Situada en el Camino de Santiago, el del Norte, por entonces el más seguro y frecuentado, Asturias también tuvo un papel relevante desde el punto de vista religioso. La devoción a las reliquias de la Cámara Santa en la Catedral de Oviedo, contribuyó sin duda a la afluencia de peregrinos, claramente constatada durante el siglo XI d.C. Pero fue en la época del obispo don Pelayo (1098-1129), autor de la Crónica que lleva su nombre, cuando la sede ovetense tuvo su época más gloriosa, además de las obras materiales que se llevaron a cabo en su tiempo, el prelado defendió, no sin graves tergiversaciones, la importancia histórica de la iglesia asturiana frente a las grandes sedes peninsulares, consiguiendo que Oviedo fuera diócesis exenta durante toda la Edad Media.

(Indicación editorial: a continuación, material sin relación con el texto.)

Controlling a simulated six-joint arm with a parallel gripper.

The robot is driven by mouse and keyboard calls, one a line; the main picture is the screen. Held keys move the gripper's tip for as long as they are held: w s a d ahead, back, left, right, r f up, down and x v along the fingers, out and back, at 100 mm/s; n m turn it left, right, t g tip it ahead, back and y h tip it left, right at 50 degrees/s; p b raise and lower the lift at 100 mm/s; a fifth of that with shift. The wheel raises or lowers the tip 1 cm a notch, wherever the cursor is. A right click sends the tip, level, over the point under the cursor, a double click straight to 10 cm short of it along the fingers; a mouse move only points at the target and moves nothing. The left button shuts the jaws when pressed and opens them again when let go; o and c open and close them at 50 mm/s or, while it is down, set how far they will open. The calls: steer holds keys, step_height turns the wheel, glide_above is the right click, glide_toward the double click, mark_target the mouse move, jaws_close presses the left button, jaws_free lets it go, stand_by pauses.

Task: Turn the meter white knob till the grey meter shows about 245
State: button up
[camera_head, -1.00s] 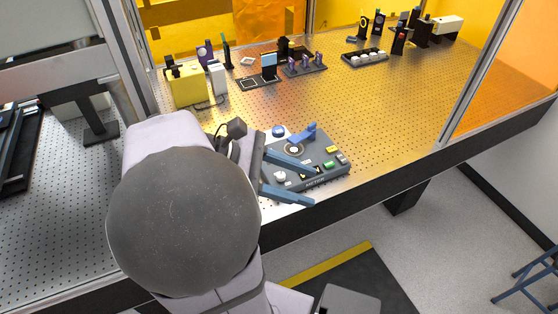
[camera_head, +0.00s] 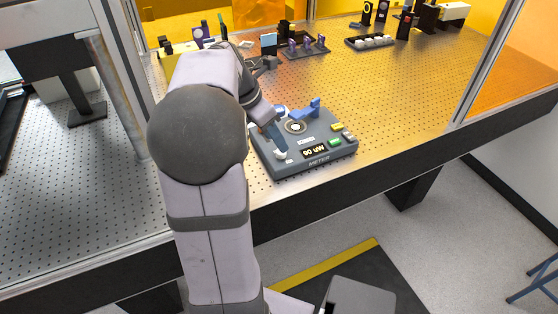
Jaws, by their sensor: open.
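The grey meter (camera_head: 345,148) is a sloped box near the front edge of the table. Its dark display (camera_head: 314,152) reads about 90 uW. The white knob (camera_head: 281,155) sits at its front left corner, partly visible just below a finger. The fingers overlap in this view, so the gap and any touch on the knob cannot be told. The gripper is open.
The meter also carries a blue lever (camera_head: 308,110), a round dial (camera_head: 295,127), and green (camera_head: 335,142) and yellow (camera_head: 337,127) buttons. Optics mounts and a tray of white pieces (camera_head: 370,41) stand farther back. The perforated table right of the meter is clear.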

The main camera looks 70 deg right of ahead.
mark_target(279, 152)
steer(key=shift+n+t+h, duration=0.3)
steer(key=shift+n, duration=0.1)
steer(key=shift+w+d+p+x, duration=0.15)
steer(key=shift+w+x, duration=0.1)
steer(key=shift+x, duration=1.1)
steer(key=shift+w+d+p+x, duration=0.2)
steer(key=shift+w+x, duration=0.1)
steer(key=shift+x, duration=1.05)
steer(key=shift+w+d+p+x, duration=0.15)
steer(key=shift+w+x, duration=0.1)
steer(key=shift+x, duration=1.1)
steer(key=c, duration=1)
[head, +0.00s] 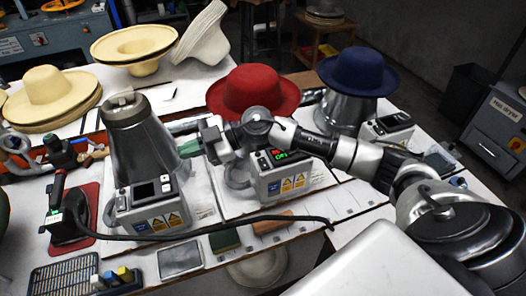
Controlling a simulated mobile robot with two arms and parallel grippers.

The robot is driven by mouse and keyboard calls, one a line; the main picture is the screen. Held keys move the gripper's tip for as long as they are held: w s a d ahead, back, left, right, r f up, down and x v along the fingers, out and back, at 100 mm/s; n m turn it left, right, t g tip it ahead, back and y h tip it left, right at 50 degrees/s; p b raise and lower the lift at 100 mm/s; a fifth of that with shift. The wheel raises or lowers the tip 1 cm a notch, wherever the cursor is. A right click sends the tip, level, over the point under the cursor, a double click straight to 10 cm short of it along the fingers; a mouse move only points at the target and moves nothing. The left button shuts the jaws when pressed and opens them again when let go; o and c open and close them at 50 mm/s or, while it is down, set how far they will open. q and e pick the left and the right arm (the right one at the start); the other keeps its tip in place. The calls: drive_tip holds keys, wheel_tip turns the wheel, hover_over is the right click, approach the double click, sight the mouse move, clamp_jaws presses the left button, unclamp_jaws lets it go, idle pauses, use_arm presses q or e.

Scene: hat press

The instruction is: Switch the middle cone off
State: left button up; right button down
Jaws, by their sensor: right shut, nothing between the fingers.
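The middle cone (238,172) stands under a red felt hat (252,90) and is mostly hidden by the hat, my right arm and its control box. The display text is too small to read surely. My right gripper (212,150) is shut and empty, in front of the cone and left of the display. My right forearm passes over the box's upper right part. My left gripper is not in view.
A bare metal cone (140,150) with its own control box stands left. A blue hat (357,70) covers the right cone (342,112). An iron (68,222) sits on a red mat, and a black cable crosses the table front. Straw hats (136,46) lie behind.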

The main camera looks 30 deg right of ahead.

Junto a la influencia eclesiástica hay que reseñar la de los señores laicos de la tierra, importante durante toda la Edad Media. Sin embargo, a finales del siglo XIV, en la época de la dinastía Trastámara, el mayor señorío nobiliario de Asturias pasó a ser propiedad de la Corona de Castilla, siendo adjudicado por rey Juan I (1379-1390) a su hijo Enrique III (1390-1406) como Príncipe heredero. De tal manera que, lo que no dejó de ser un hecho puntual, relacionado con los problemas dinásticos que había ocasionado la revolución Trastámara en Castilla, acabó institucionalizándose y convirtiendo a Asturias en un Principado.


GALICIA

 Galicia ubicada en el extremo noroccidental de la Península Ibérica, se asienta sobre un espacio geográfico con características bastante peculiares, incluido un relieve extremadamente fragmentario y poco accesible, que han influido no poco en su configuración histórica. Actualmente ocupa una extensión de 29.434 km2, que corresponde a su delimitación durante la Edad Media, al quedar diferenciada de otros territorios de la antigua Gallaecia romana, sobre todo por el Sur con la separación progresiva de la zona bracarense, al Norte del actual Portugal, de la lucense entre el río Miño y el Mar Cantábrico .

Antes de producirse estas delimitaciones territoriales, que serán sobre todo fruto de la invasión islámica y del proceso de Reconquista, la época medieval se inicia en Galicia con las invasiones germánicas durante las primeras décadas del siglo V, que conllevaron la presencia de una minoría dominante, la de los suevos, hasta finales del siglo VI.

A esta dominación sucedió la de los visigodos, durante 125 años más, hasta el 712, que no varió demasiado la situación social y económica de la etapa anterior. Por su parte la ocupación musulmana -durante las primeras décadas del siglo VIII- apenas duró 30 años, pues los invasores la abandonaron y su dominación no llegó a ser efectiva al Norte del río Duero, por lo que tampoco hubo en el ámbito galaico una verdadera islamización.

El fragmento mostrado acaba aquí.